Variational Self-Supervised Learning
Mehmet Can Yavuz, Berrin Yanikoglu
TL;DR
This paper tackles decoder-based generative overhead in latent representation learning by introducing Variational Self-Supervised Learning (VSSL), a decoder-free framework that pairs two encoders with Gaussian latent posteriors and a momentum-updated teacher to define a data-dependent prior. It replaces the conventional reconstruction term in the ELBO with a cross-view denoising objective and derives a self-supervised ELBO that remains analytically tractable due to Gaussian assumptions, while enhancing latent-space alignment with cosine-based KL and log-likelihood formulations. Training relies on a symmetric, EMA-based teacher-student setup without generative reconstruction, enabling scalable, probabilistically grounded SSL. Empirical results on CIFAR-10, CIFAR-100, and ImageNet-100 demonstrate that VSSL matches or exceeds state-of-the-art SSL methods (e.g., BYOL, MoCo V3) across online and offline evaluation protocols, highlighting its practical impact and potential to bridge variational modeling with modern SSL.
Abstract
We present Variational Self-Supervised Learning (VSSL), a novel framework that combines variational inference with self-supervised learning to enable efficient, decoder-free representation learning. Unlike traditional VAEs that rely on input reconstruction via a decoder, VSSL symmetrically couples two encoders with Gaussian outputs. A momentum-updated teacher network defines a dynamic, data-dependent prior, while the student encoder produces an approximate posterior from augmented views. The reconstruction term in the ELBO is replaced with a cross-view denoising objective, preserving the analytical tractability of Gaussian KL divergence. We further introduce cosine-based formulations of KL and log-likelihood terms to enhance semantic alignment in high-dimensional latent spaces.
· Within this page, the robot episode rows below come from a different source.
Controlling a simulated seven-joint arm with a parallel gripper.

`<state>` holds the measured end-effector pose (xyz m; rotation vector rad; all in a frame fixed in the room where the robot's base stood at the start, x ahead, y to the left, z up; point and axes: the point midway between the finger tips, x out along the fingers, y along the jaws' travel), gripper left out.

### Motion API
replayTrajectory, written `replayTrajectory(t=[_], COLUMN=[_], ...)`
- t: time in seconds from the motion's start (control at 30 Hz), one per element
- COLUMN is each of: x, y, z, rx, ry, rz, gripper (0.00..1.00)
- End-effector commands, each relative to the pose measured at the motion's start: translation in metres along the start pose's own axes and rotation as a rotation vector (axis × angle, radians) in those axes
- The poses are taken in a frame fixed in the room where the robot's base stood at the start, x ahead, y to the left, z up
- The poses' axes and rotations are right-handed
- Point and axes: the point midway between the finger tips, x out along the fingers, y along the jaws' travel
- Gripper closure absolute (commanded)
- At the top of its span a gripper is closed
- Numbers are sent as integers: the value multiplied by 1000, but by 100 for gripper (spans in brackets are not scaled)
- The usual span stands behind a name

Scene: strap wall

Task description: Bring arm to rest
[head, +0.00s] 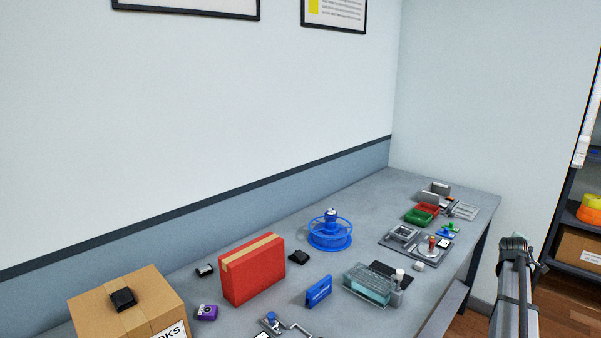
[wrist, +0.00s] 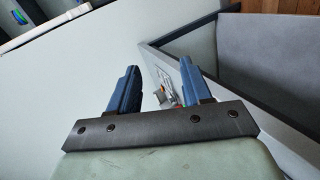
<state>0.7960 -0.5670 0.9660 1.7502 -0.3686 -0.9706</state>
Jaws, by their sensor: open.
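My gripper (wrist: 158,88) shows in the wrist view with its two dark blue fingers spread apart and nothing between them. It is open and empty. In the head view part of my arm stands at the lower right, beside the right end of the grey table (head: 405,325); the fingers cannot be made out there. In the wrist view a grey surface with a raised edge (wrist: 255,85) lies to the right, and small blurred items show beyond the fingers.
The table holds a red box (head: 252,272), a cardboard box (head: 110,308), a blue spool (head: 330,234), a glass-like case (head: 367,285) and green and red bins (head: 421,213). A shelf (head: 575,225) with a carton stands at the far right. Wooden floor shows between table and shelf.

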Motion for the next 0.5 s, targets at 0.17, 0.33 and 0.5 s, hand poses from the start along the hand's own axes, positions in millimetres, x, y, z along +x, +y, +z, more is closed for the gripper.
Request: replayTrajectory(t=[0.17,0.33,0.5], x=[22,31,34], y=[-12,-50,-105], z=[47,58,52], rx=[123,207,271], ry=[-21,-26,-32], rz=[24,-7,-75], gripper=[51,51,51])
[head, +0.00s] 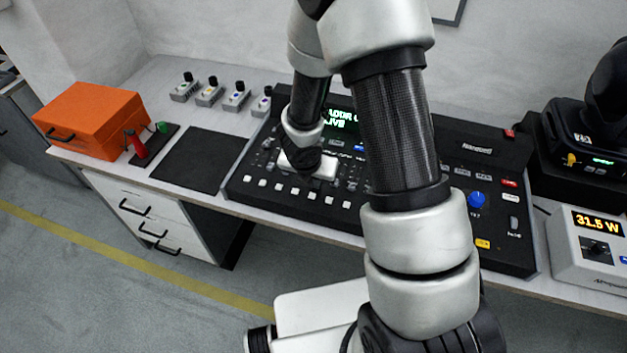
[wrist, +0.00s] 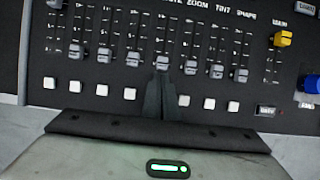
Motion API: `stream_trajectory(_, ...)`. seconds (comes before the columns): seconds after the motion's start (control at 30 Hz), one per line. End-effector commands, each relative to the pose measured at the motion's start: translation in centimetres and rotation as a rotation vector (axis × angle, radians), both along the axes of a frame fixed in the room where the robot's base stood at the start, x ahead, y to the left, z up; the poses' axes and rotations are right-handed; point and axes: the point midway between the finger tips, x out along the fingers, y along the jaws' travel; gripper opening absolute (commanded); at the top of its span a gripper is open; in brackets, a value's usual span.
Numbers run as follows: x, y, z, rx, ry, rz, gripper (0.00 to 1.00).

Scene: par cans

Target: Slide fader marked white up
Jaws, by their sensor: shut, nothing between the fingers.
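The black lighting console (head: 505,235) lies on the desk, partly covered by my arm in the head view. In the wrist view a row of fader slots runs across it, with grey caps low in their slots. My gripper (wrist: 163,76) is shut and empty, pointing at the panel. Its fingertips are just below one grey fader cap (wrist: 162,62); I cannot tell whether they touch it. Another grey cap (wrist: 190,67) is close to the right. Labels such as ZOOM, TINT and SHAPE show at the top; I cannot read which fader is marked white.
Square white buttons (wrist: 130,94) line the panel below the faders. A yellow fader cap (wrist: 283,39) sits higher at the right, with a blue knob (head: 477,200) beyond. An orange case (head: 90,118) and a black mat (head: 200,160) are left of the console.

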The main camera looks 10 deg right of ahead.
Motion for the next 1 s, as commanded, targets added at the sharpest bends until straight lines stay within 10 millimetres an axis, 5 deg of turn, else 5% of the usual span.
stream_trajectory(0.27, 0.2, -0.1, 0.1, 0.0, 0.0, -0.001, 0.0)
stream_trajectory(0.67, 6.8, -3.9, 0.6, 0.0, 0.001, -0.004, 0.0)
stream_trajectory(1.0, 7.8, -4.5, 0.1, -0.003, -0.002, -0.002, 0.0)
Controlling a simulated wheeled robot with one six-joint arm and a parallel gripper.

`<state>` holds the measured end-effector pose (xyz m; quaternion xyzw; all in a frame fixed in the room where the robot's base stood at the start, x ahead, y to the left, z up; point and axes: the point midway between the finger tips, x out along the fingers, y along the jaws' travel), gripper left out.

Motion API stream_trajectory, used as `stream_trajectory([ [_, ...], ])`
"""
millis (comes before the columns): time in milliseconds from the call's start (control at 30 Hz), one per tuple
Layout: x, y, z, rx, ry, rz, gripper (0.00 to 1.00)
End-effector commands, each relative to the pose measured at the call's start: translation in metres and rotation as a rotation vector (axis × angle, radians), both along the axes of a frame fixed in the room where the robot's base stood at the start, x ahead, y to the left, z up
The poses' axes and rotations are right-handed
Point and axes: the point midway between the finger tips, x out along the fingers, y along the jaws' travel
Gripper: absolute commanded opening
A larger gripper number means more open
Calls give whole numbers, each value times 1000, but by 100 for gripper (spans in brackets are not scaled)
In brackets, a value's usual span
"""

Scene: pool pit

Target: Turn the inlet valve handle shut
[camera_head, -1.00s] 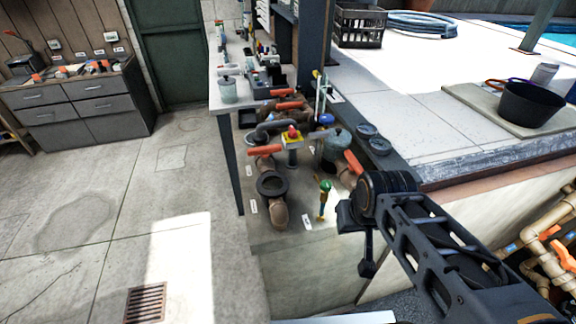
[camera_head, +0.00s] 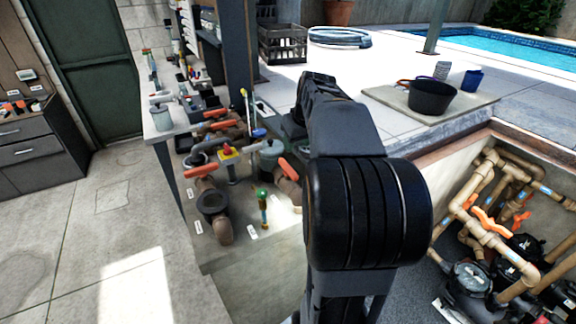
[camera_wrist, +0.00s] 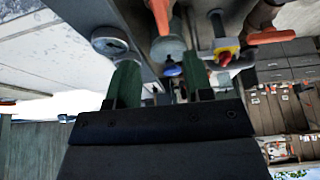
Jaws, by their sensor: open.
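Several orange valve handles show, and I cannot tell which one is the inlet valve handle. In the head view, one orange handle (camera_head: 202,170) sits on brown piping at the left and another (camera_head: 288,169) is beside my arm. More orange handles (camera_head: 488,222) are on tan pipes in the pit at right. In the wrist view, my gripper (camera_wrist: 160,84) is open and empty, with green fingers apart. An orange handle (camera_wrist: 160,14) and another orange handle (camera_wrist: 265,37) lie beyond the fingers, not touched. My arm hides part of the piping in the head view.
A red knob on a yellow box (camera_head: 228,152) and a green-topped brass fitting (camera_head: 263,208) stand among the pipes. A dark-rimmed gauge (camera_wrist: 110,43) is near the fingers. A black bucket (camera_head: 433,97) stands on the deck. The floor at left is clear.

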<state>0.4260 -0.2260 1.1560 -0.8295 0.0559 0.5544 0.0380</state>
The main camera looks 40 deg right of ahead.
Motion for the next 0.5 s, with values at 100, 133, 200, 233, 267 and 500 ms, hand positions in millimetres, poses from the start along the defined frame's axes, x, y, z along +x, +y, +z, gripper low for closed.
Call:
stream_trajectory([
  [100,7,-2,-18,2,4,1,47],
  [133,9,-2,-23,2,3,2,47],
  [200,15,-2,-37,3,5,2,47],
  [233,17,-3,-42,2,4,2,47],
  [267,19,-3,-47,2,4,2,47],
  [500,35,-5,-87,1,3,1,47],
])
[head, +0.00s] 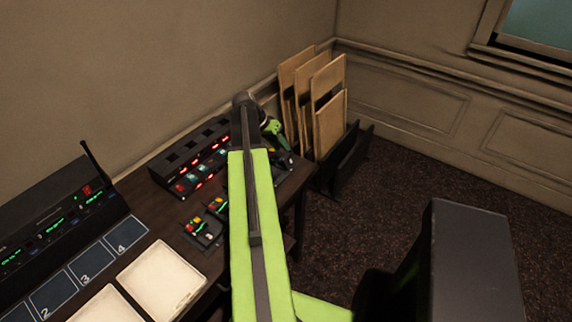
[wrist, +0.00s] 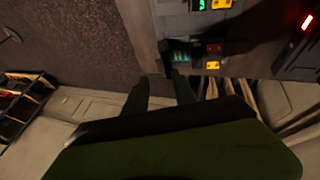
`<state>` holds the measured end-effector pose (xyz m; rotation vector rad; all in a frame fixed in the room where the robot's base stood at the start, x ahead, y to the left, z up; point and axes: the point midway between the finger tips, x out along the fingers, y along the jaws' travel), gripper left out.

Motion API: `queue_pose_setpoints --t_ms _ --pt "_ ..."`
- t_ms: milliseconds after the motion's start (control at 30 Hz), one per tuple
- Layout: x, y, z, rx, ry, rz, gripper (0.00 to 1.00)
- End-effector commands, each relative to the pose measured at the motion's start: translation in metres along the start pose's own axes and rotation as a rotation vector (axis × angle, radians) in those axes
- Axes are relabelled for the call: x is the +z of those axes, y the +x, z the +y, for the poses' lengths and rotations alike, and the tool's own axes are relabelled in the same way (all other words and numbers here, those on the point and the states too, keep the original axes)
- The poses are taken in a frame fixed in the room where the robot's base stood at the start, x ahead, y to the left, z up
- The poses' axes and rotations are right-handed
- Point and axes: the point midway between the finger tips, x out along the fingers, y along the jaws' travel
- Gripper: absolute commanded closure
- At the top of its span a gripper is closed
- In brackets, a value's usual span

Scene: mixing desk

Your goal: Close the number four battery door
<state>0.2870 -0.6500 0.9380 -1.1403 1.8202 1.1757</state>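My gripper (head: 275,128) is at the far right end of the desk in the head view, at the tip of my green arm. In the wrist view its two dark green fingers (wrist: 160,82) stand apart with nothing between them. A dark pack (wrist: 180,52) with red and yellow buttons and a row of teal parts lies just beyond the right fingertip. In the head view a pack (head: 284,162) lies just below the gripper, partly hidden by the arm. I cannot make out a number four on a pack, or whether a battery door is open.
A charger row with red lights (head: 187,178) stands along the wall. Two more packs (head: 203,232) lie left of my arm. A radio receiver (head: 60,225), numbered squares (head: 122,235) and a cream tray (head: 160,282) are at left. Boards (head: 328,115) lean beyond the desk.

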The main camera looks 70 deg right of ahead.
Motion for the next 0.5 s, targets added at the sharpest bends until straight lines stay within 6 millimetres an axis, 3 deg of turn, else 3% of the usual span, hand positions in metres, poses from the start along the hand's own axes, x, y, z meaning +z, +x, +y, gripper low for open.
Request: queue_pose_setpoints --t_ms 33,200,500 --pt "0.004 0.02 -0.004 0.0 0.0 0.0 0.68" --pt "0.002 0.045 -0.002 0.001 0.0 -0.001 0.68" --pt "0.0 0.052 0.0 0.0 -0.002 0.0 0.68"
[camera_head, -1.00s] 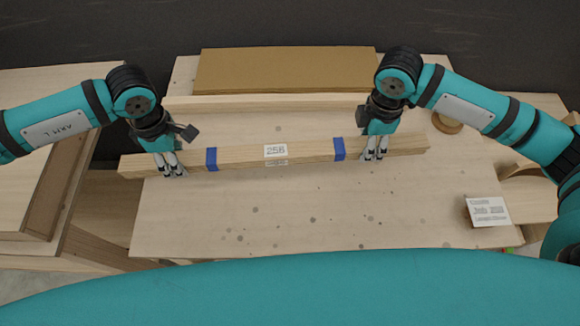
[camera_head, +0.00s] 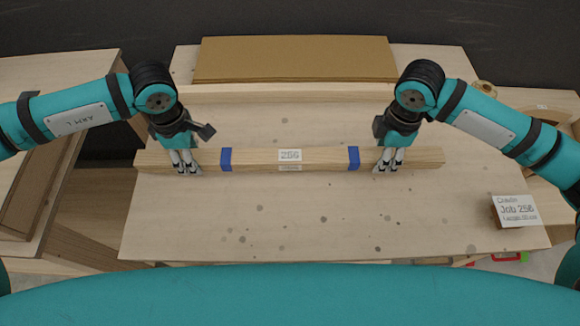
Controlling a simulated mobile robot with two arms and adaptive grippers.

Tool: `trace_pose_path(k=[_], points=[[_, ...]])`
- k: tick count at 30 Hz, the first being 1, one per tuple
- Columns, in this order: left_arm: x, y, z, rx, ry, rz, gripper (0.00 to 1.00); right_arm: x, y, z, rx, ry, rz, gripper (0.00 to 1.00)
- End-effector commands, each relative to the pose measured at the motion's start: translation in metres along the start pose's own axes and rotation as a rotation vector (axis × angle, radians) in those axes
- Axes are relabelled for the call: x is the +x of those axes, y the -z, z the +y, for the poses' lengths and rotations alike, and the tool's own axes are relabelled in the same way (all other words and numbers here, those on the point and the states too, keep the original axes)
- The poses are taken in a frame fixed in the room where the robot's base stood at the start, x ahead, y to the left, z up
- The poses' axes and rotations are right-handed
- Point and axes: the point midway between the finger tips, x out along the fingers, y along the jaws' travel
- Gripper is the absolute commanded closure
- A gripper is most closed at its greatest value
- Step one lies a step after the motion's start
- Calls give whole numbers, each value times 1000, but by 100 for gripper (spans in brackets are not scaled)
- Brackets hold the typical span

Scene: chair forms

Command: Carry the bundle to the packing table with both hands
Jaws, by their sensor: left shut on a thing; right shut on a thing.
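The bundle (camera_head: 320,159) is a long pale wooden bar with two blue bands and a white label reading 256. It lies across the picture, nearly level, over the speckled wooden table (camera_head: 300,220). I cannot tell whether it touches the top. My left gripper (camera_head: 187,170) is shut on the bundle, outside the left blue band. My right gripper (camera_head: 389,166) is shut on it, outside the right blue band. Both ends of the bundle stick out past the grippers. The fingertips' far sides are hidden.
A brown flat board (camera_head: 295,60) lies at the back of the table, behind a low wooden strip (camera_head: 290,92). A card reading Job 256 (camera_head: 516,210) stands at the right front. A wooden bench (camera_head: 50,80) is at the left. The table's front middle is clear.

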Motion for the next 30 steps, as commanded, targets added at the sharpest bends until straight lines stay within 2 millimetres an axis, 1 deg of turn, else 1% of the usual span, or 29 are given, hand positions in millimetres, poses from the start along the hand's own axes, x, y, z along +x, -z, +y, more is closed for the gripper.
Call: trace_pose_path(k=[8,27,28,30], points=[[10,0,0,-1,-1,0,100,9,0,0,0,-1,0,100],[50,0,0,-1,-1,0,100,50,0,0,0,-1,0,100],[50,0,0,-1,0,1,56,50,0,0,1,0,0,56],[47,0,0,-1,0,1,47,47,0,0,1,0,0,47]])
Experiments on CIFAR-10, CIFAR-100, and ImageNet-100 show that VSSL achieves competitive or superior performance to leading self-supervised methods, including BYOL and MoCo V3. VSSL offers a scalable, probabilistically grounded approach to learning transferable representations without generative reconstruction, bridging the gap between variational modeling and modern self-supervised techniques.